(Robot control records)
## Start

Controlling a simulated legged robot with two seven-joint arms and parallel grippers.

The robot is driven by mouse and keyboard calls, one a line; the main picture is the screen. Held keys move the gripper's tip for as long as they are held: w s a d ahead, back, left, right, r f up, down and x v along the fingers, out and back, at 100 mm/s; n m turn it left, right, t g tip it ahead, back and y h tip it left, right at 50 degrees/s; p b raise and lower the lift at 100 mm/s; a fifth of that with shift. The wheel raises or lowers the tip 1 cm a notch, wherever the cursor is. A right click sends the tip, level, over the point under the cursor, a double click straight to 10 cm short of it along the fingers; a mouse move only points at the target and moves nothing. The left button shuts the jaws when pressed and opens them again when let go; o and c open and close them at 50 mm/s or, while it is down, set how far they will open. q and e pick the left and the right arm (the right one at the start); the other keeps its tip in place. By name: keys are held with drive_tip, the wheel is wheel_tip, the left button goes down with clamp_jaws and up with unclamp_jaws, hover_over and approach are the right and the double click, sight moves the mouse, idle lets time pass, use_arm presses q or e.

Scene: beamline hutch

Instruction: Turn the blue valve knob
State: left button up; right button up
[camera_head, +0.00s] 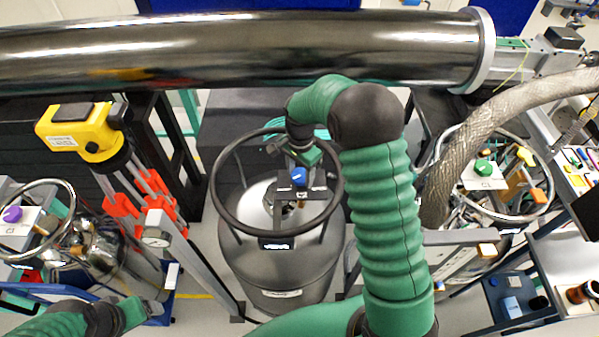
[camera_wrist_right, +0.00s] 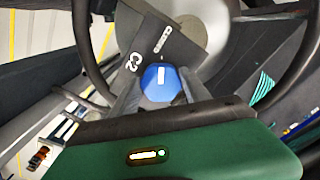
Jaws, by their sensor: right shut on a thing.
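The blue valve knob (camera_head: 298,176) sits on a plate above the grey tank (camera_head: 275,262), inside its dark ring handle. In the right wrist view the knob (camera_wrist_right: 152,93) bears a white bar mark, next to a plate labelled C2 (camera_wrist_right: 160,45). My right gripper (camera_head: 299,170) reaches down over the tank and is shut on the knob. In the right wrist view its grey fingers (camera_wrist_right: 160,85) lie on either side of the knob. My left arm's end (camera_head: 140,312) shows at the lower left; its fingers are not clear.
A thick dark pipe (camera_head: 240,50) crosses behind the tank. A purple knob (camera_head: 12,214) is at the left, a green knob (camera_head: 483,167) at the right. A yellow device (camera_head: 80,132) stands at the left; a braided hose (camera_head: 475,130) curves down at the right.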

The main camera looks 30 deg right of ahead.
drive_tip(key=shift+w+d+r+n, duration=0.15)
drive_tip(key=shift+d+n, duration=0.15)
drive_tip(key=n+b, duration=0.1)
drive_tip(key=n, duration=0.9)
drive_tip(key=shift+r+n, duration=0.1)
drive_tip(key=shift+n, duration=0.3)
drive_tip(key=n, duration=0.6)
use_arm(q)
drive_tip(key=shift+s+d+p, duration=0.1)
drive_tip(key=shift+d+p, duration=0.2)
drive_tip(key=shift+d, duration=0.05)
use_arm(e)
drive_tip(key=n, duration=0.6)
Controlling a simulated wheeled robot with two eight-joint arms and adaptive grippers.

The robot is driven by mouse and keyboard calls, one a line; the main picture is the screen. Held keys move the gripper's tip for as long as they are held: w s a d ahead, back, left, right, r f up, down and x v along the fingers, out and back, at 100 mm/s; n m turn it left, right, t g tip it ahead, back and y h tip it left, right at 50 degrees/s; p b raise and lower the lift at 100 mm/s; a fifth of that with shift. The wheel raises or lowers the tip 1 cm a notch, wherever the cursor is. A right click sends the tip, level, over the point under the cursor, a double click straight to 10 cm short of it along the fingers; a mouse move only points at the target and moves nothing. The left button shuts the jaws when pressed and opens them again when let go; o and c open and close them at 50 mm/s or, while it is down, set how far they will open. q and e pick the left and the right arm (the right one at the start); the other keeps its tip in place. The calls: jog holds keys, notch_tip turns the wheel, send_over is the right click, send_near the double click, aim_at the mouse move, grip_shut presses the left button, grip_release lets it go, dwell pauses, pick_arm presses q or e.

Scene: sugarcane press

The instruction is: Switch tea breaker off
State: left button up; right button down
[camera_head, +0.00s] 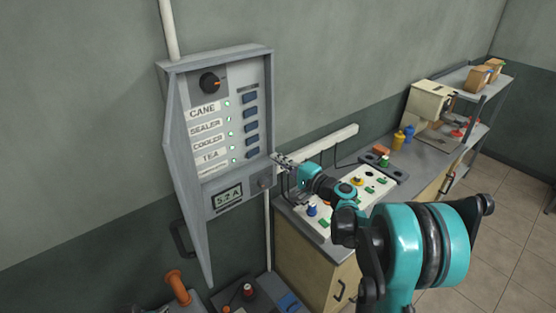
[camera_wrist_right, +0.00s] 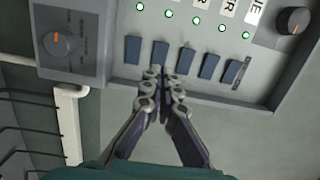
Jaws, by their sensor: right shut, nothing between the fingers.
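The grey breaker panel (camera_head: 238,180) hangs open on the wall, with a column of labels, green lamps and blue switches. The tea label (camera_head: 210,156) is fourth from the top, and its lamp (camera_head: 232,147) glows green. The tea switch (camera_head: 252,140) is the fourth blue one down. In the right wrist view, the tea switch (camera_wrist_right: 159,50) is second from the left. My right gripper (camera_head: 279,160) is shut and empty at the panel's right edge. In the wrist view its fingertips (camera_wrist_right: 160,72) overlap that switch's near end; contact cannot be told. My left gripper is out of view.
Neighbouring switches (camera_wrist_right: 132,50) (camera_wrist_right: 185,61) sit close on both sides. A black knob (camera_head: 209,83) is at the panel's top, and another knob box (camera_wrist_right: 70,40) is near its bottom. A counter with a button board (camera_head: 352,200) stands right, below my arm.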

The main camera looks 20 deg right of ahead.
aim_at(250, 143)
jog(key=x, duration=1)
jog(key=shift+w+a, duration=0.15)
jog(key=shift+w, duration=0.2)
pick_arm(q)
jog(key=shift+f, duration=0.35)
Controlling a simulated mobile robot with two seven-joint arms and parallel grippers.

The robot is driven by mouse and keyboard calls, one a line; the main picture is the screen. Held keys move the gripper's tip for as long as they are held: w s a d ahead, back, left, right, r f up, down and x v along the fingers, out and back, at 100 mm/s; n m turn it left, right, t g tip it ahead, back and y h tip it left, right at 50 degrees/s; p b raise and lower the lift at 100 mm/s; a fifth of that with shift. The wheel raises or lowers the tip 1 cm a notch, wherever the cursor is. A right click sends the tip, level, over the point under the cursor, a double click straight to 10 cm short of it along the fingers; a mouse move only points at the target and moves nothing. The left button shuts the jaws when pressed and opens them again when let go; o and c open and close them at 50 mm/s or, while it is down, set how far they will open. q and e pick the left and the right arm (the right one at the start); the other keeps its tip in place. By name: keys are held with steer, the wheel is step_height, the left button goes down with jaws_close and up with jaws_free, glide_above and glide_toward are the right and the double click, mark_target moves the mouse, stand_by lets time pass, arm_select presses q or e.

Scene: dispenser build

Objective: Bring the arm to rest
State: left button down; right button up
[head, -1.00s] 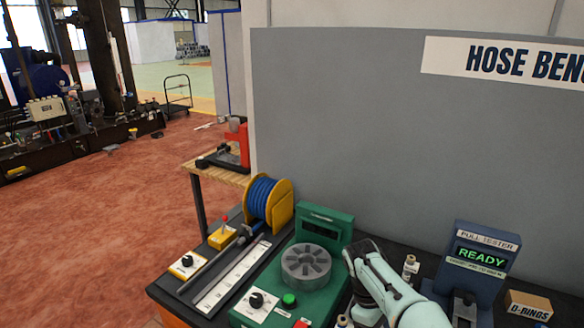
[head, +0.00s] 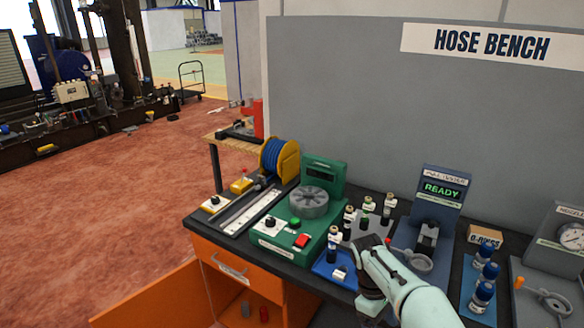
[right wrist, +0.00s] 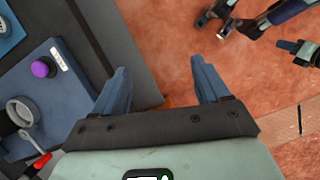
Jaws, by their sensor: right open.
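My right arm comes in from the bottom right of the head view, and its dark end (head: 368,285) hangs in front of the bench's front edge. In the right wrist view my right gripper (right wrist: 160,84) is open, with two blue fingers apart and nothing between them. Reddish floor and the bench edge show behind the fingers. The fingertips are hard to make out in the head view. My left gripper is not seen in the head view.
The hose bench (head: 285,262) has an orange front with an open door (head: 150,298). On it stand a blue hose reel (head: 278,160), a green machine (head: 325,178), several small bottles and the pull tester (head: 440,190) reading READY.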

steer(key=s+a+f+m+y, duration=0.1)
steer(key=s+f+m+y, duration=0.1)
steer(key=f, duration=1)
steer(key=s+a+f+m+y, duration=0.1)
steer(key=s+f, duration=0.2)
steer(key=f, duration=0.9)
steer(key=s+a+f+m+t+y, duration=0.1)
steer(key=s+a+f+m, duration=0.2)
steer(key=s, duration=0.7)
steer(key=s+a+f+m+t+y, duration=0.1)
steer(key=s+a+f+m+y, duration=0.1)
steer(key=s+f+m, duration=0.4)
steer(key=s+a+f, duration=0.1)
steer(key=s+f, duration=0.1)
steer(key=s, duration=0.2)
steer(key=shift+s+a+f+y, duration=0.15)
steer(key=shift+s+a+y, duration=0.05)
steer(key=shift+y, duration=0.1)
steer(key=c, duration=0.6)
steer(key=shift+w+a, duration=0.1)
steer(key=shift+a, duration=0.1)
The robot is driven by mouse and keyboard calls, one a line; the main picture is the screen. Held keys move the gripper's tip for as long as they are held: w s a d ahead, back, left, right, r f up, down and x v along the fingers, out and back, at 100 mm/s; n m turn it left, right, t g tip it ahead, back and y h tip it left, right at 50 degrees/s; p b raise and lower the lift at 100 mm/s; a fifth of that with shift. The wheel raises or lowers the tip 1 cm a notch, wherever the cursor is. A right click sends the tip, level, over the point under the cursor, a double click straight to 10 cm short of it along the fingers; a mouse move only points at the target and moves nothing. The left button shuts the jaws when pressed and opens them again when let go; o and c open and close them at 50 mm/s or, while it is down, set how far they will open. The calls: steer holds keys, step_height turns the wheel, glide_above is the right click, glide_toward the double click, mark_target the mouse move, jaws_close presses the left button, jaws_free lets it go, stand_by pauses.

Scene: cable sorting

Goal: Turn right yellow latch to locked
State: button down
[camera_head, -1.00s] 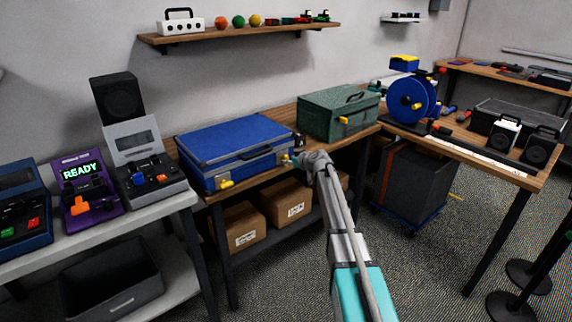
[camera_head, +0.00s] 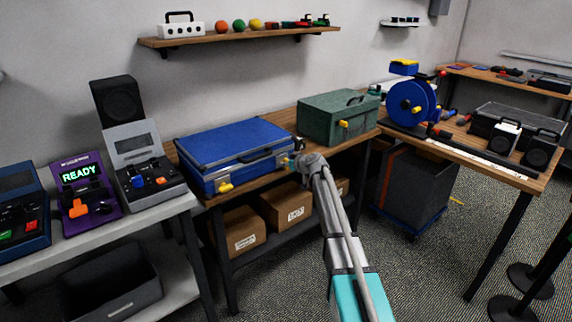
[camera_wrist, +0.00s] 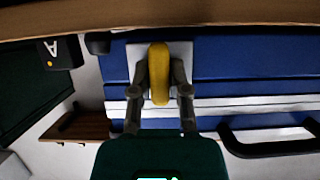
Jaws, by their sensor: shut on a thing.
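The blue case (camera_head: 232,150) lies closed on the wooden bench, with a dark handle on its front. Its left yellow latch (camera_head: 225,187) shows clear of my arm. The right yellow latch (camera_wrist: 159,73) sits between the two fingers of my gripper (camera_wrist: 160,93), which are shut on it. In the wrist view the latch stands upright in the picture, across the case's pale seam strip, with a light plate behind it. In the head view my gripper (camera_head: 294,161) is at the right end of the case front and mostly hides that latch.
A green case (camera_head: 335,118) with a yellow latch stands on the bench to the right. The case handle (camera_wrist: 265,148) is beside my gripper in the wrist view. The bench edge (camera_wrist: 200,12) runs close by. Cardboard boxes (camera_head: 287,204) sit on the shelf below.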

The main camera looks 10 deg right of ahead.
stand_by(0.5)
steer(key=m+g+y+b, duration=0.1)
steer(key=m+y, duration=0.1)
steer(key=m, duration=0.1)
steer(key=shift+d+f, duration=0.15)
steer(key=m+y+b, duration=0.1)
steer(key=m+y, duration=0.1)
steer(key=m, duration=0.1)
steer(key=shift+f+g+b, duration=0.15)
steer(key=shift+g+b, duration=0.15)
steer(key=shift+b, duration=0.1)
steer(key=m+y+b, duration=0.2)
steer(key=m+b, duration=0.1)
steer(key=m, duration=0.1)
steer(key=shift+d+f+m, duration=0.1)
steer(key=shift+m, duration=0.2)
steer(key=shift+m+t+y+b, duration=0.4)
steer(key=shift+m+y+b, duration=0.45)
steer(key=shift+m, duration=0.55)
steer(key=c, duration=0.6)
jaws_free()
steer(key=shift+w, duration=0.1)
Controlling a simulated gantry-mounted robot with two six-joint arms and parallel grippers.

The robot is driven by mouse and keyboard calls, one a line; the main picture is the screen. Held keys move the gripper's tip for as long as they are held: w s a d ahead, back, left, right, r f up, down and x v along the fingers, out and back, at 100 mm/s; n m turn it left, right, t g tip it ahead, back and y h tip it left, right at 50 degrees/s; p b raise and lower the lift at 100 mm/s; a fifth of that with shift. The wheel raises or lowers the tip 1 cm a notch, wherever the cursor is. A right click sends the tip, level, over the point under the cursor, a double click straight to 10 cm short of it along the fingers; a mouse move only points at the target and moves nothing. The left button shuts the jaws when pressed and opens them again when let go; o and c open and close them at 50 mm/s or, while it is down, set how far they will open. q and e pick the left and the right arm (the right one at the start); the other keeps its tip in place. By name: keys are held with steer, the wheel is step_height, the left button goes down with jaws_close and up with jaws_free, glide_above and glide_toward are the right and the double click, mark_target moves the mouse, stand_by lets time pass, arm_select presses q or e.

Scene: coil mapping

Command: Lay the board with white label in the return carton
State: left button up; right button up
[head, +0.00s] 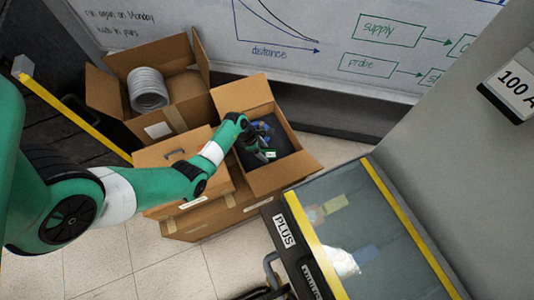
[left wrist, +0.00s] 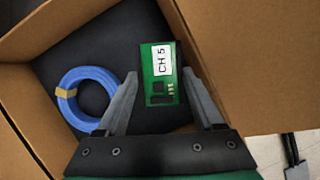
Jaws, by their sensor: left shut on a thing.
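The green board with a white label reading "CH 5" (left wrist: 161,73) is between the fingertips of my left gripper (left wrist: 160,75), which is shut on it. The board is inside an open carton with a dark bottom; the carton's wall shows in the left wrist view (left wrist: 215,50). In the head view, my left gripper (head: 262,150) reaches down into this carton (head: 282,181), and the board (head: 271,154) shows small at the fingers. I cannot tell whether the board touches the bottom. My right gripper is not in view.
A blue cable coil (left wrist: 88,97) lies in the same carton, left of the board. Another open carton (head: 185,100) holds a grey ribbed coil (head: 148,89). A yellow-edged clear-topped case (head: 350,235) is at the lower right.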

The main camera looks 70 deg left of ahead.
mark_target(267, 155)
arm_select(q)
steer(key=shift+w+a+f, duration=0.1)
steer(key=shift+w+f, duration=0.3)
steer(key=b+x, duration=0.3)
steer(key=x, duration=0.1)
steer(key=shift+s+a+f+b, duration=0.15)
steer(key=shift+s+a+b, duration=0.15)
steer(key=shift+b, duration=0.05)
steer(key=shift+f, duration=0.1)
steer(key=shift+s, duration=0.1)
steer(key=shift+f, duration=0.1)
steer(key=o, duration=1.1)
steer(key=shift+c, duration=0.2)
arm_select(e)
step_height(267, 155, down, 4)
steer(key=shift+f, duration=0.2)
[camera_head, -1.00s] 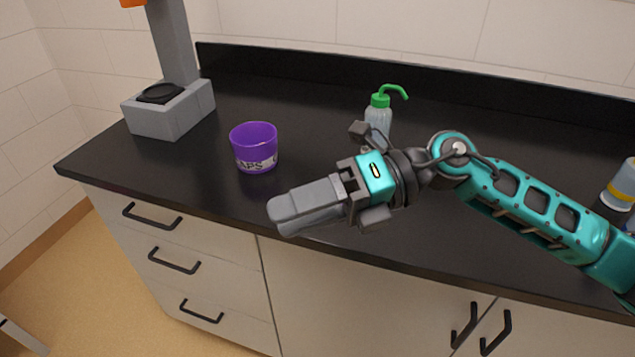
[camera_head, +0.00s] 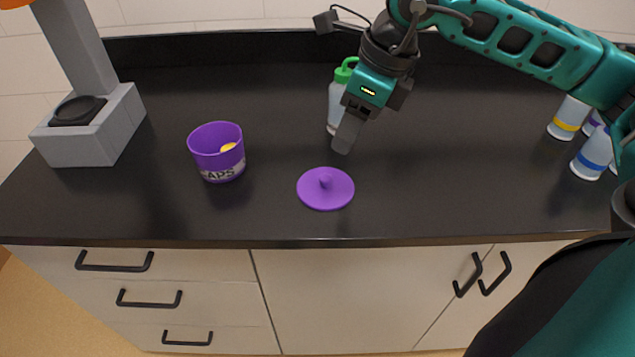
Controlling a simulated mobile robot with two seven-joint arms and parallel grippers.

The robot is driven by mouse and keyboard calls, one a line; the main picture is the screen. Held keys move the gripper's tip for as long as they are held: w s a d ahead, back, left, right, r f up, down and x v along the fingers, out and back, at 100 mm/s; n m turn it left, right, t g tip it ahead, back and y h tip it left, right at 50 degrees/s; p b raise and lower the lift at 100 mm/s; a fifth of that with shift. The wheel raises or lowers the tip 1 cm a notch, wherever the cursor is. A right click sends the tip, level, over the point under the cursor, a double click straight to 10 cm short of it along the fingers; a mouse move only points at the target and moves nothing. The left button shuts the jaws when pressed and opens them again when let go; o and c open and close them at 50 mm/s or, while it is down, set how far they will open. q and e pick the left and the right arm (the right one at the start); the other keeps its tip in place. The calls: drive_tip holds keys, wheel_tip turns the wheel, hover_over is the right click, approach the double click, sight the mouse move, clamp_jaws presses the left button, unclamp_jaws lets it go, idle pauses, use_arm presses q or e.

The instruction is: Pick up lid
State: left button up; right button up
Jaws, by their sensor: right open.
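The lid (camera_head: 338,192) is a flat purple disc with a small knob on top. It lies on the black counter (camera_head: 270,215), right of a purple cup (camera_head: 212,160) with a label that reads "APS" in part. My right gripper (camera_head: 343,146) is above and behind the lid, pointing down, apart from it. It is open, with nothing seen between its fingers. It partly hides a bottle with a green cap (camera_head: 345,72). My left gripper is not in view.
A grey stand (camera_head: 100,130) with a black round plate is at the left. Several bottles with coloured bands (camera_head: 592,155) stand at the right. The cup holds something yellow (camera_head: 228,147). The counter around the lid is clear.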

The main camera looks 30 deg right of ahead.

## End

YOUR OBJECTIVE ▸ Show every line in the entries where the string "parallel" occurs.

OUTPUT ▸
Controlling a simulated legged robot with two seven-joint arms and parallel grippers.
Controlling a simulated mobile robot with two seven-joint arms and parallel grippers.
Controlling a simulated gantry-mounted robot with two six-joint arms and parallel grippers.
Controlling a simulated mobile robot with two seven-joint arms and parallel grippers.

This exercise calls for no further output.